Cette recension a été publiée dans le numéro d’été de Politique étrangère (n° 2/2018). Anne de Tinguy propose une analyse de l’ouvrage de Tatiana Kastouéva-Jean, La Russie de Poutine en 100 questions (Tallandier, 2018, 352 pages).

Alliant une excellente connaissance de son pays d’origine à une grande rigueur, Tatiana Kastouéva-Jean propose ici une analyse fine, sans concession mais sans polémique, des évolutions russes post-soviétiques. Destiné à un large public, cet ouvrage intéressera aussi le chercheur qui y trouvera des pistes de réflexion sur les mutations et dynamiques en cours, et sur l’articulation entre affaires intérieures et extérieures.

Une grande partie des Russes – 48 % des jeunes – pensent que leur pays va dans la bonne direction et soutiennent Vladimir Poutine. Ils saluent la hausse du niveau de vie des années 2000, le rétablissement de l’autorité de l’État après les désordres des années 1990 et plus récemment le retour de la puissance russe sur la scène internationale. Ils considèrent que le régime politique « semi-autoritaire » mis en place par Vladimir Poutine correspond à la voie spécifique dont leur pays a besoin, et soulignent les capacités de résilience dont celui-ci fait preuve depuis 1991. Cahin-caha, la Russie a en effet résisté à plusieurs crises économiques. Grâce à la modernisation de son outil militaire, elle a retrouvé dans le monde une crédibilité. Dans certains secteurs, comme le spatial et le nucléaire civil, elle reste un acteur majeur. Quant à l’annexion de la Crimée, elle est quasi unanimement perçue comme « un juste retour des choses après l’humiliation des années de transition ».

Au fil des pages et de statistiques qui sont, pour certaines, « impitoyables », le lecteur comprend que l’analyse ne peut s’arrêter là. Il découvre un pays qui continue à être en quête d’identité et qui peine à relever les immenses défis auxquels il est confronté. La modernisation apparaît comme l’un des plus sérieux. La Russie n’a toujours pas mené à bien les réformes structurelles nécessaires à la diversification de son économie : elle reste une économie de rente faiblement productive. Les investissements sont insuffisants ; les disparités régionales (économiques, sociales, démographiques) bousculent la cohésion territoriale ; dans le domaine scientifique et technologique, le pays est en perte de vitesse. Ces vulnérabilités sont aggravées par les évolutions démographiques. Dans le domaine social, les inégalités sont « criantes » et représentent « probablement l’un des plus grands échecs » de Vladimir Poutine. Dans moult domaines, les fragilités apparaissent ainsi patentes et les réformes ne se font pas, ou peu.

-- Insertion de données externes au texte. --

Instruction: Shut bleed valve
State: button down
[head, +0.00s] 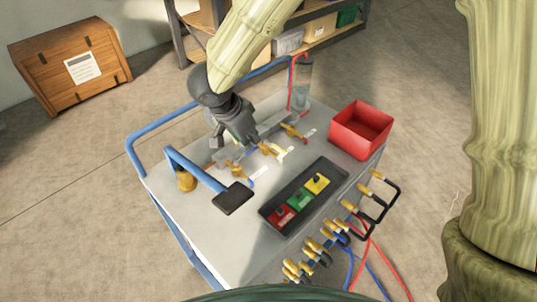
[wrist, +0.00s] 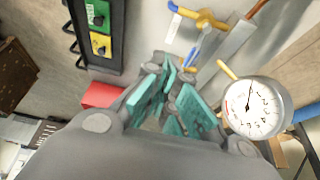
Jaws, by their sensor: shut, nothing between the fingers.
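My gripper (head: 243,138) is over the pipework on the cart top in the head view, pointing down. In the wrist view its teal-padded fingers (wrist: 178,82) are shut and empty. A brass valve body (wrist: 205,18) with a blue lever (wrist: 180,11) lies beyond the fingertips. A second blue lever (wrist: 193,54) sits nearer the fingertips; contact cannot be told. Which one is the bleed valve cannot be told. A round white gauge (wrist: 256,108) is right of the fingers.
The grey cart (head: 240,258) carries a panel with red, green and yellow blocks (head: 300,200), a red bin (head: 362,128) and a clear cylinder (head: 302,85). Hoses hang at the cart's right edge.

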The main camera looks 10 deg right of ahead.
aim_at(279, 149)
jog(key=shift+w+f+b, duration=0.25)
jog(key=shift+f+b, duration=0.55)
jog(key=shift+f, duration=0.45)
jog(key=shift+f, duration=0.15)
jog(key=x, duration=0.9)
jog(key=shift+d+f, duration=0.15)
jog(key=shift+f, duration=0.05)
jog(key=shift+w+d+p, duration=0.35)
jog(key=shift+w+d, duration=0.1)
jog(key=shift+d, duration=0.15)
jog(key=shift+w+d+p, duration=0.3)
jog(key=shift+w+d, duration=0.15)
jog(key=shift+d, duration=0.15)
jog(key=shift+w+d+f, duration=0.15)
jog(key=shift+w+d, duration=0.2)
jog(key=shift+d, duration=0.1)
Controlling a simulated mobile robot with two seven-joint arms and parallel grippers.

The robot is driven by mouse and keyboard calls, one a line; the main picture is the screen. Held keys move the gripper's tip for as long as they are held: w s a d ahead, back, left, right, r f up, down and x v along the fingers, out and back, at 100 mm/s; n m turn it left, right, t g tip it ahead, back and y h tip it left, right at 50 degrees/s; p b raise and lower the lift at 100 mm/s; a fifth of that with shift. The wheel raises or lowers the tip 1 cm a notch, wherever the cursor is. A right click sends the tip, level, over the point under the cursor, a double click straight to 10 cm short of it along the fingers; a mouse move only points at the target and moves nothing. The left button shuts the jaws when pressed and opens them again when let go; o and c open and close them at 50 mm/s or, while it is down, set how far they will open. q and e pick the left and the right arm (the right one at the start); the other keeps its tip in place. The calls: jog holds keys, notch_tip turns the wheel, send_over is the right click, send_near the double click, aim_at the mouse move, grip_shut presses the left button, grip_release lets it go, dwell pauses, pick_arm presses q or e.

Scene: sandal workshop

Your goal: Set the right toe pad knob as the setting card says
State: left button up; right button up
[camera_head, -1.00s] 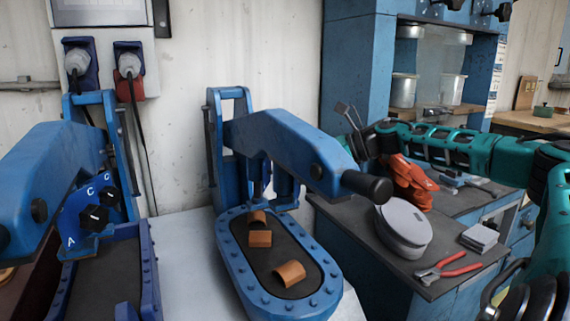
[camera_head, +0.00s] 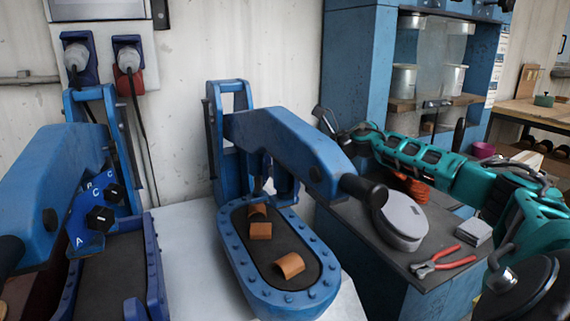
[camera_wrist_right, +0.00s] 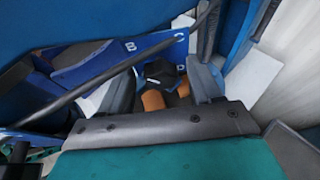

Pourquoi cette inertie ? La nature du régime est une clé d’explication. Tatiana Kastouéva-Jean met en cause un pouvoir hanté par une éventuelle révolution de couleur, qui redoute de s’engager dans une voie risquant de le dépasser et de l’emporter, comme ce fut le cas lors de la perestroïka gorbatchévienne. Elle dénonce une corruption qui est d’autant plus forte que la justice n’est pas indépendante. Le rapport à l’Occident est un autre défi majeur. L’auteur évoque une « véritable hystérie anti-occidentale, abondamment alimentée par la propagande » qui encourage l’idée de forteresse assiégée. Pourtant, les liens avec l’Occident continuent à être structurants, et l’Asie, de fait, n’est que partiellement une alternative, d’autant que le différentiel de puissance économique et financière avec la Chine ne cesse d’augmenter.

En dépit des atouts de cet État-continent, les tendances sont, on le voit, contradictoires. Ce que découvre ici le lecteur, c’est une Russie paradoxale dont l’avenir est incertain.